-- Start of Exercise input --

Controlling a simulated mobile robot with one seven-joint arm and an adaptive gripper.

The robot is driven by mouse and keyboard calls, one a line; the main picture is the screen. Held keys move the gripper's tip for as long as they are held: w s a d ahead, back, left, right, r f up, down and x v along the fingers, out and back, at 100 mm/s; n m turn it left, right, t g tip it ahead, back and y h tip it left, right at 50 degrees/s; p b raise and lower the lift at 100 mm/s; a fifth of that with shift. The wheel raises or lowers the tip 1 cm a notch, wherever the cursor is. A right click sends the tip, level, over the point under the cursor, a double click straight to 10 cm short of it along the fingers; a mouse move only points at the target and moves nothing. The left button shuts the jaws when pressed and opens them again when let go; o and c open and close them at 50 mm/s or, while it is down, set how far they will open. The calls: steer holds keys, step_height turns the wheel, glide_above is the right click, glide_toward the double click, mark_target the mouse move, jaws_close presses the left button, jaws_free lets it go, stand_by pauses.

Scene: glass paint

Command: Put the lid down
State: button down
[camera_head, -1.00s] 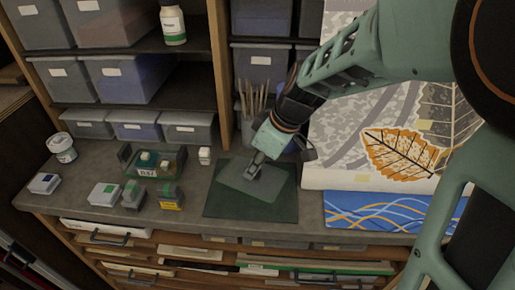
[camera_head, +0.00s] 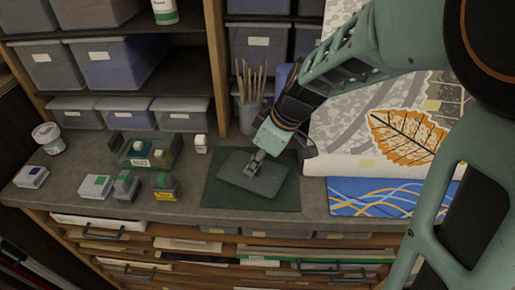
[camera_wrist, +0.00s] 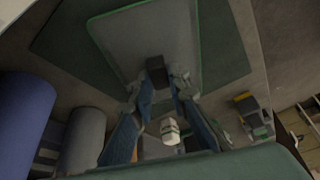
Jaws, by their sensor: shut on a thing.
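The lid (camera_head: 240,181) is a flat grey-green plate with rounded corners, a green edge and a small dark knob. My gripper (camera_head: 256,162) is shut on the knob from above. The lid is over the dark green mat (camera_head: 220,197), turned at an angle to it. I cannot tell whether its underside touches the mat. In the wrist view the lid (camera_wrist: 135,40) fills the upper middle, with the knob (camera_wrist: 155,70) between the fingertips of my gripper (camera_wrist: 156,92). Part of the mat (camera_wrist: 225,55) shows around the lid.
Left of the mat stand an open green glass box (camera_head: 143,162) holding small bottles, a small white-capped bottle (camera_head: 201,144), several small blocks and a white tub (camera_head: 48,137). A brush pot (camera_head: 249,117) stands behind. A blue patterned sheet (camera_head: 375,198) and leaf picture (camera_head: 400,140) lie right.

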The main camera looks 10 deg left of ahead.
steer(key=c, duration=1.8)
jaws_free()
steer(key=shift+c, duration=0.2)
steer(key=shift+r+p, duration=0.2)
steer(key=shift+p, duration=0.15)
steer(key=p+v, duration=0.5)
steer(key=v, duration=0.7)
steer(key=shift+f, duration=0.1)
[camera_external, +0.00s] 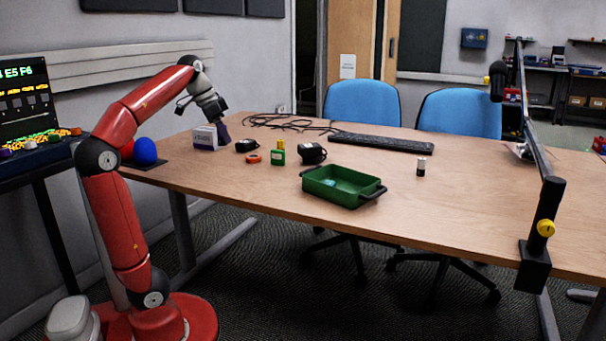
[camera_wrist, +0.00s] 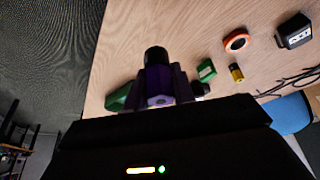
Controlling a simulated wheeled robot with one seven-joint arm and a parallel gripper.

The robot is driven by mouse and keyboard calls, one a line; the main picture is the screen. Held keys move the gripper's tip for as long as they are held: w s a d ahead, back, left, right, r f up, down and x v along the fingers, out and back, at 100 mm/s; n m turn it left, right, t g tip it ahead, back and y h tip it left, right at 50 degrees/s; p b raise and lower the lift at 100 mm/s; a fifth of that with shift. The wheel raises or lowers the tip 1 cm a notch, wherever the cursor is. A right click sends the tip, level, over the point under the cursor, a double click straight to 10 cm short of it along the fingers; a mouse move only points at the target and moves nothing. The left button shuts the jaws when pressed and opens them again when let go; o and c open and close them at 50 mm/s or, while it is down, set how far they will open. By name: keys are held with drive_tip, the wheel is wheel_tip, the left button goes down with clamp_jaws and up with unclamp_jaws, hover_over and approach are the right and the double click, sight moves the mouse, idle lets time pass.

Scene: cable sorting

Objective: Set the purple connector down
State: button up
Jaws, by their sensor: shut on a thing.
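The purple connector (camera_external: 223,133) is at the far left of the table, just right of a small white and purple box. In the wrist view it shows as a purple piece (camera_wrist: 183,86) with a dark end, in the middle of the picture. My gripper (camera_external: 221,122) comes down from above and is shut on the connector. The fingers are dark and partly hide it. The connector is low, close to the tabletop (camera_external: 450,200). I cannot tell whether it touches the wood.
The white and purple box (camera_external: 205,138) stands close to my gripper. Black cables (camera_external: 285,123) lie behind. The right front tabletop is clear.

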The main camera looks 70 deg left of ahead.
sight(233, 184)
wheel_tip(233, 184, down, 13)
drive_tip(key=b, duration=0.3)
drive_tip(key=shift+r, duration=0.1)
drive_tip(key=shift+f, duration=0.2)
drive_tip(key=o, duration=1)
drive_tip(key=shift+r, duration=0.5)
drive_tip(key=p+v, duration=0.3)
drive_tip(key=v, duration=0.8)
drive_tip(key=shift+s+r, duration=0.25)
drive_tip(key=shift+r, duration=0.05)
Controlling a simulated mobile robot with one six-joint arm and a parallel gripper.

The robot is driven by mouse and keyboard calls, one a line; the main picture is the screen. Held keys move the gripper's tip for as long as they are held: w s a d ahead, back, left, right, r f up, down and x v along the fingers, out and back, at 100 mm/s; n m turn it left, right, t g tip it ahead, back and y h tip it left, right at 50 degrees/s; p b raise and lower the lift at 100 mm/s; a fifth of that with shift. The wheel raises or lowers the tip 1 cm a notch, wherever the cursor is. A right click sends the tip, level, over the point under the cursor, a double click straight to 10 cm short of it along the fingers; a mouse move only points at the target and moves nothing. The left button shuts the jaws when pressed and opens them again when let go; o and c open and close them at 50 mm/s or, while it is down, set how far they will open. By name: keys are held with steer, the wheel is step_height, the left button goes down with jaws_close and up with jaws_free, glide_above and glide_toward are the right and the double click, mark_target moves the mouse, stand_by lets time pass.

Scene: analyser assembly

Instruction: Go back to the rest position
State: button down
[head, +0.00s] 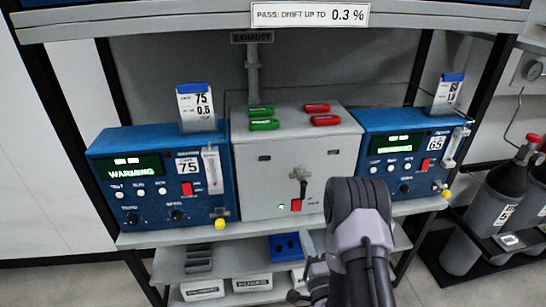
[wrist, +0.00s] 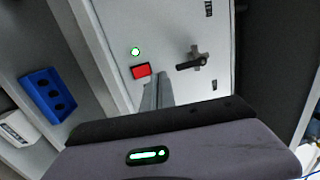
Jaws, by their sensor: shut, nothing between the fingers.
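My gripper (wrist: 157,92) is shut and empty in the wrist view, its fingers together in front of the grey cabinet. In the head view my arm rises at the lower middle, and the fingertips are hard to make out there. The grey cabinet (head: 265,165) stands between two blue analysers. It carries a dark cross-shaped handle (wrist: 192,62), a red switch (wrist: 140,71) and a lit green lamp (wrist: 135,51). The left analyser (head: 120,143) and the right analyser (head: 405,122) both show green "WARMING" displays.
Two green blocks (head: 264,125) and two red blocks (head: 325,120) lie on the cabinet top. Gas cylinders (head: 498,200) stand at the right. The bench edge lies close to my arm.

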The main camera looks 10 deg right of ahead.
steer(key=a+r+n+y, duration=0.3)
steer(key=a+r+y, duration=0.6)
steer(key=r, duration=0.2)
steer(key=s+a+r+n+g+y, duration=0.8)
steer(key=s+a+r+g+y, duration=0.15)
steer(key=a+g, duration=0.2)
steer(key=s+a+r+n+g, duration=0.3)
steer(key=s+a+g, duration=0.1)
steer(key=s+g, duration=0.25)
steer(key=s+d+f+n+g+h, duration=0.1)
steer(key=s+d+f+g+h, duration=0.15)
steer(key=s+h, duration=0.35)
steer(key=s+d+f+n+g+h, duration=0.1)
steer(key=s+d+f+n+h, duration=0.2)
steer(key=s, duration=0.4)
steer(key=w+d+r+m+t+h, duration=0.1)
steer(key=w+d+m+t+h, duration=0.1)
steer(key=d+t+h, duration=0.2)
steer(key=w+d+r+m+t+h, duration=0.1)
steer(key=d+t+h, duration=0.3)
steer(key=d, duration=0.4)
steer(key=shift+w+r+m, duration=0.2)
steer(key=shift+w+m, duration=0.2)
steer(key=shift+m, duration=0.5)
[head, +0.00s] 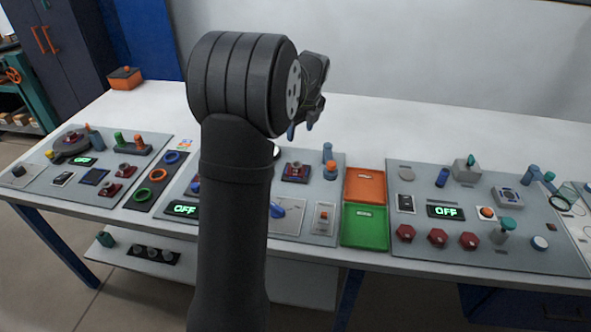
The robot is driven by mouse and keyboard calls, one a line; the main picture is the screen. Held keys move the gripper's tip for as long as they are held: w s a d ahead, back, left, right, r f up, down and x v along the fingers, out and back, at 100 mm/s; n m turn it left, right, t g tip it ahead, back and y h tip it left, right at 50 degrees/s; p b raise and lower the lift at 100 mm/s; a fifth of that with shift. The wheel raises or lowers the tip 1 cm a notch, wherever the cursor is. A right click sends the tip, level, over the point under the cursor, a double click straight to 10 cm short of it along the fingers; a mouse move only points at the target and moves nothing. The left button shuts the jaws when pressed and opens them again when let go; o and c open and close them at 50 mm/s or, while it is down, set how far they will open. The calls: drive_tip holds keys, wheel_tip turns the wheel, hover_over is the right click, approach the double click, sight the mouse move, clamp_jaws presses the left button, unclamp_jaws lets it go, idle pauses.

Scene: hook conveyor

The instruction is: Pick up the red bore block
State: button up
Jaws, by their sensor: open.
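My gripper (301,129) is high over the middle of the table, at the end of my dark arm. Its blue-tipped fingers point down, apart and empty; the rest of it is partly behind the arm. A dark red block with a round top feature (295,172) sits on the middle panel, below the gripper in the picture. Two similar dark red blocks sit on the left panel, one farther back (126,170) and one nearer (110,188). I cannot tell which is the bore block. My arm hides part of the middle panel.
An orange tray (381,187) and a green tray (381,226) lie right of the middle panel. The right panel (420,190) holds several red hexagonal pieces (437,237), a grey block (467,168) and upright pegs.

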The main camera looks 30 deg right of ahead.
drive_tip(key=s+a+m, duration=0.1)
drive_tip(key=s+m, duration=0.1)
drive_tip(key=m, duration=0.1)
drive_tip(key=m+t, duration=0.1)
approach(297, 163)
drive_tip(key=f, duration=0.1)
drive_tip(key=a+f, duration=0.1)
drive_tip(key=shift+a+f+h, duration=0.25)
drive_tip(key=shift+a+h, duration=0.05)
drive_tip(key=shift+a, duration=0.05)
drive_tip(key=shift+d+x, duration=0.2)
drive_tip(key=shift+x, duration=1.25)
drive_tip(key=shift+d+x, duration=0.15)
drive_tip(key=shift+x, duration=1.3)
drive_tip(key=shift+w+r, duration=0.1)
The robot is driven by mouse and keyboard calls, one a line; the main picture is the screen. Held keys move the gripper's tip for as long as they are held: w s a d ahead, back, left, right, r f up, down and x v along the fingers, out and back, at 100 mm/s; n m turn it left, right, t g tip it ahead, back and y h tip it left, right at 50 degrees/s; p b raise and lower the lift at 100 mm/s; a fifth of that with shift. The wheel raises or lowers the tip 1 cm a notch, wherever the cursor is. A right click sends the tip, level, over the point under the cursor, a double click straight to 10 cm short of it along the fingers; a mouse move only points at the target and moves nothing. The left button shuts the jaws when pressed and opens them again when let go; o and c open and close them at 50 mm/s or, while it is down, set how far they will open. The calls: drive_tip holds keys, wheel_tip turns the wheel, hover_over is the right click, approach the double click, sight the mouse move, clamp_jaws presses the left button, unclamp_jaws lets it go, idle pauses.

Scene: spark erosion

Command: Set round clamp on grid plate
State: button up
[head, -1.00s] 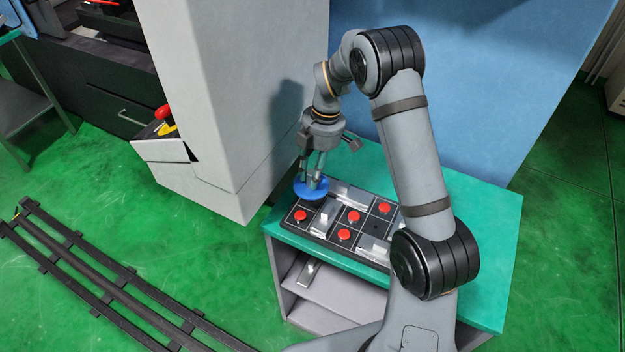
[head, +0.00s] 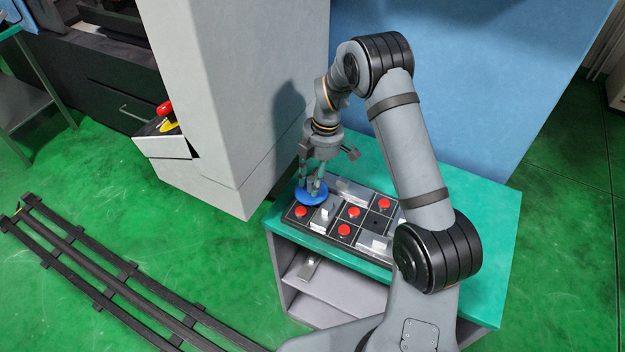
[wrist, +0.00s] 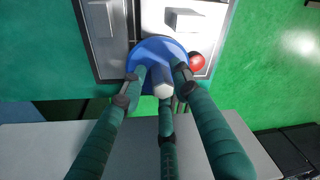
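The round clamp is a blue disc (head: 311,196) with a pale central stem. My gripper (head: 313,185) has its fingers closed around that stem, above the disc. The disc is over the back-left end of the dark grid plate (head: 334,233), about level; I cannot tell whether it touches the plate. In the wrist view the blue disc (wrist: 153,49) overlaps the edge of the plate (wrist: 111,66), and the green fingers (wrist: 160,84) converge on the pale stem. The plate cell under the disc is hidden.
The plate carries several red round pieces (head: 355,212) and grey metal blocks (head: 344,189). It lies on a teal-topped table (head: 480,222) with an open shelf below. A tall grey cabinet (head: 240,100) stands close behind on the left. The table's right side is clear.

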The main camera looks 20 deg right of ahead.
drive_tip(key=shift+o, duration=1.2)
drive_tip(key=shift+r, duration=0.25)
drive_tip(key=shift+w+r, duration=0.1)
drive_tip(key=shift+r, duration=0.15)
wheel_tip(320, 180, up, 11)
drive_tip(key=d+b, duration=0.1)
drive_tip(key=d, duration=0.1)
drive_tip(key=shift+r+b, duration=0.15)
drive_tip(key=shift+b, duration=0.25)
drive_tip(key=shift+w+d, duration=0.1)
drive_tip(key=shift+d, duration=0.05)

-- End of Exercise input --

| Exercise |
Search the preceding listing for the word "Controlling" and pull out every line that holds it.

| Exercise result |
Controlling a simulated mobile robot with one seven-joint arm and an adaptive gripper.
Controlling a simulated wheeled robot with one seven-joint arm and a parallel gripper.
Controlling a simulated mobile robot with one six-joint arm and a parallel gripper.

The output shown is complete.